Write out exactly the lines from the line with "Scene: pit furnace" through the line with "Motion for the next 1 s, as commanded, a", including both, and nothing more.

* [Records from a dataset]
__________________________________________________

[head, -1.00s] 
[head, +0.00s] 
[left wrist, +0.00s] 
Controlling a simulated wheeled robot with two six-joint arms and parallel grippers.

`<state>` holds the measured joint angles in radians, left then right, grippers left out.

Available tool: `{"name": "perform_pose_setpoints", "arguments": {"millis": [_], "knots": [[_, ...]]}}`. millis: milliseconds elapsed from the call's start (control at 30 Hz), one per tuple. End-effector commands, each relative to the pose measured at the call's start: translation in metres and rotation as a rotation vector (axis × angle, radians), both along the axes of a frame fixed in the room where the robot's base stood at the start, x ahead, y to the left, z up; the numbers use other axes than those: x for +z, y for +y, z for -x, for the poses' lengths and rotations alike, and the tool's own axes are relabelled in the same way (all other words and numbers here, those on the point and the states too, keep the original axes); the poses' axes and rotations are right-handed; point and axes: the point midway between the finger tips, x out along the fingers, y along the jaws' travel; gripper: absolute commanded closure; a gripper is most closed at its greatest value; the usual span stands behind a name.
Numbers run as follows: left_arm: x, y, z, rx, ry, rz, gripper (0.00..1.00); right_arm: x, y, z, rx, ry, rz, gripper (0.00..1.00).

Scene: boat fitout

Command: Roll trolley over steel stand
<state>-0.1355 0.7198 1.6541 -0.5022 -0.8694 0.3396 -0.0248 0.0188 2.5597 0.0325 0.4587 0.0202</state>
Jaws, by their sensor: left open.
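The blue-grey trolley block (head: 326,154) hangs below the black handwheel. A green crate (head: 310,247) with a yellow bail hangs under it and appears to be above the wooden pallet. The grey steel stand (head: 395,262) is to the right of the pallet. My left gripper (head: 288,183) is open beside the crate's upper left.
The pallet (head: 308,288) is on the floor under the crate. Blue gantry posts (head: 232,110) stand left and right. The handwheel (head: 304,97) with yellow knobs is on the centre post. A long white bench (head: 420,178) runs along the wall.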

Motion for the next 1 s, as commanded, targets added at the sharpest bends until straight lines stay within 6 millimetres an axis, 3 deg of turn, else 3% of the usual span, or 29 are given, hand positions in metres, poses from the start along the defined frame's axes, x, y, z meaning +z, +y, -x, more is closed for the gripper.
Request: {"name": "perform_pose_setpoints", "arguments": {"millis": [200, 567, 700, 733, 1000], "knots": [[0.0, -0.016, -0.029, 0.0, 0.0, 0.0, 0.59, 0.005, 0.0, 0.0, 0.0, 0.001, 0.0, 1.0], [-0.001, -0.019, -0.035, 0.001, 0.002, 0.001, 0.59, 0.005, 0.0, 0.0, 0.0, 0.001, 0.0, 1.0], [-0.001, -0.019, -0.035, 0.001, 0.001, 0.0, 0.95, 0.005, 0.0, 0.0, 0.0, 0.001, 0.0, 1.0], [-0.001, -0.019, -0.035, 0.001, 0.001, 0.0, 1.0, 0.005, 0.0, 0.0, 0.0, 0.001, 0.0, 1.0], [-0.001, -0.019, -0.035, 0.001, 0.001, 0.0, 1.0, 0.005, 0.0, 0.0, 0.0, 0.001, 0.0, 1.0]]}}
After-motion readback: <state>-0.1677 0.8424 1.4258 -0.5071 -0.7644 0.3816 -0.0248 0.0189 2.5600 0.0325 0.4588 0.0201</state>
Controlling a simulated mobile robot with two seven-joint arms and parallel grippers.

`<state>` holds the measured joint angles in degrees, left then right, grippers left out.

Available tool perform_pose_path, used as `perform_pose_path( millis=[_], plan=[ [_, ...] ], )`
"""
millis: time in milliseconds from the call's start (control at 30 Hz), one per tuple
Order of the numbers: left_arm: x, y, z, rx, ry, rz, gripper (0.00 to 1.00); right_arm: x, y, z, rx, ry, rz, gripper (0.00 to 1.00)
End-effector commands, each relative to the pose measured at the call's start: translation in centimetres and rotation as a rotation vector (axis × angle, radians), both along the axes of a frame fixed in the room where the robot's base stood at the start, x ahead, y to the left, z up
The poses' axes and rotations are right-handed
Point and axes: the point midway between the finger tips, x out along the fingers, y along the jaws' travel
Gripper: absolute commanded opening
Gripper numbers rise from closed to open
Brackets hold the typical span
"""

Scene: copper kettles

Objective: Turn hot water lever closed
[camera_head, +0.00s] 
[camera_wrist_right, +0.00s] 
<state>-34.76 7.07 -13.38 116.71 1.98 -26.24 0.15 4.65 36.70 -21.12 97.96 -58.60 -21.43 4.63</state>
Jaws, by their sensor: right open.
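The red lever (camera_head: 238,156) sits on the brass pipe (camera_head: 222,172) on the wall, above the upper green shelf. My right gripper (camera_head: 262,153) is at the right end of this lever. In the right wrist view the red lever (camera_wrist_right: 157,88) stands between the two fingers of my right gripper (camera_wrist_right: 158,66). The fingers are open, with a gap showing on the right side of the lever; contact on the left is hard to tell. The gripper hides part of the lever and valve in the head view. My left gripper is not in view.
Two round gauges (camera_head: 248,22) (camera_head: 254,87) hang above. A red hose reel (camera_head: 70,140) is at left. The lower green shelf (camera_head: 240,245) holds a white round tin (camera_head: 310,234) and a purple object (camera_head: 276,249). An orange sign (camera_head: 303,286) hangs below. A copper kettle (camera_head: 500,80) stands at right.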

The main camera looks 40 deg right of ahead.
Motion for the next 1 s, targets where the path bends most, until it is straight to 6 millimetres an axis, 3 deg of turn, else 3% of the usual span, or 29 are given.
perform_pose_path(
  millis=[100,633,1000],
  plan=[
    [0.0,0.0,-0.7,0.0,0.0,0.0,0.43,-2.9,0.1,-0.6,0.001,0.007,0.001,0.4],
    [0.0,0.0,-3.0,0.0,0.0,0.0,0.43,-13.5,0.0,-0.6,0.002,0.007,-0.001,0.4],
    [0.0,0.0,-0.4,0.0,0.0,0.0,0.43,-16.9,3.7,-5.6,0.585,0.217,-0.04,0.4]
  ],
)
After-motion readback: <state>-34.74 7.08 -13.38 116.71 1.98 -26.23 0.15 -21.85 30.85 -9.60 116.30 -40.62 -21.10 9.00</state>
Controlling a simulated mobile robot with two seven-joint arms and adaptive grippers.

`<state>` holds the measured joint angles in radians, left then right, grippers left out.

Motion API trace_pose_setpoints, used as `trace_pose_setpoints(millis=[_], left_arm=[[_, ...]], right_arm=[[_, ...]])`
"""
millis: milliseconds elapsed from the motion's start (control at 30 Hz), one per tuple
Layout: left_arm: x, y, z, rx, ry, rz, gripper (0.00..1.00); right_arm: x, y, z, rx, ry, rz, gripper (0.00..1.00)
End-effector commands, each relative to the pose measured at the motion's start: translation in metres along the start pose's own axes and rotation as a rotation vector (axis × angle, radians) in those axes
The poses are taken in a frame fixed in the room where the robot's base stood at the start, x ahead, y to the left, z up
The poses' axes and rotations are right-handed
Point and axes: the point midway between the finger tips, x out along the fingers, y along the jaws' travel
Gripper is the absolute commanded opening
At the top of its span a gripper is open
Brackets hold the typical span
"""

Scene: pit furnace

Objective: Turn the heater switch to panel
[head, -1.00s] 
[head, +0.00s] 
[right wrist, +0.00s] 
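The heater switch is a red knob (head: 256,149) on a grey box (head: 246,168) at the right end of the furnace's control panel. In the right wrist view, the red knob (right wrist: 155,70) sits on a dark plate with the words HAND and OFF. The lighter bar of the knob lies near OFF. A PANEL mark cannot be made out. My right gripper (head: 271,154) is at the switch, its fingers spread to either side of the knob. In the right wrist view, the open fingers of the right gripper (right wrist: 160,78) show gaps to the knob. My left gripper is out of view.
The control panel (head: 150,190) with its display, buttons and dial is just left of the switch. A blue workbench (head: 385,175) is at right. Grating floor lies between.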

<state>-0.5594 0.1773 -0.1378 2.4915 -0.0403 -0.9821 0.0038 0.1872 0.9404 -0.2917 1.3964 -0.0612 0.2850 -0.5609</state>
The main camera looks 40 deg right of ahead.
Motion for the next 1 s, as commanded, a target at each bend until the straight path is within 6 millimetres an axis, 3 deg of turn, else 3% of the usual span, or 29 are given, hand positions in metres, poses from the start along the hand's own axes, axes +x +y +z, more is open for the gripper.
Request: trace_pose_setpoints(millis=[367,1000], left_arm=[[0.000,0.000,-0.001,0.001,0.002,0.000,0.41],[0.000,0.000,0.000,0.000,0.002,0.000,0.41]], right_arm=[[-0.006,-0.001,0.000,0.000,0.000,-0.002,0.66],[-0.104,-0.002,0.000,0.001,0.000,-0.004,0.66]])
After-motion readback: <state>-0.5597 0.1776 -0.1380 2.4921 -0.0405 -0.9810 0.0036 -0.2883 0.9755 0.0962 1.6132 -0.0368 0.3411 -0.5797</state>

__________________________________________________

* [Response]
Scene: pit furnace

Objective: Turn the heater switch to panel
[head, -1.00s] 
[head, +0.00s] 
[right wrist, +0.00s] 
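The heater switch is a red knob (head: 256,149) on a grey box (head: 246,168) at the right end of the furnace's control panel. In the right wrist view, the red knob (right wrist: 155,70) sits on a dark plate with the words HAND and OFF. The lighter bar of the knob lies near OFF. A PANEL mark cannot be made out. My right gripper (head: 271,154) is at the switch, its fingers spread to either side of the knob. In the right wrist view, the open fingers of the right gripper (right wrist: 160,78) show gaps to the knob. My left gripper is out of view.
The control panel (head: 150,190) with its display, buttons and dial is just left of the switch. A blue workbench (head: 385,175) is at right. Grating floor lies between.

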<state>-0.5594 0.1773 -0.1378 2.4915 -0.0403 -0.9821 0.0038 0.1872 0.9404 -0.2917 1.3964 -0.0612 0.2850 -0.5609</state>
The main camera looks 40 deg right of ahead.
Motion for the next 1 s, as commanded, a target at each bend until the straight path is within 6 millimetres an axis, 3 deg of turn, else 3% of the usual span, or 29 are given, hand positions in metres, poses from the start along the hand's own axes, axes +x +y +z, more is open for the gripper.

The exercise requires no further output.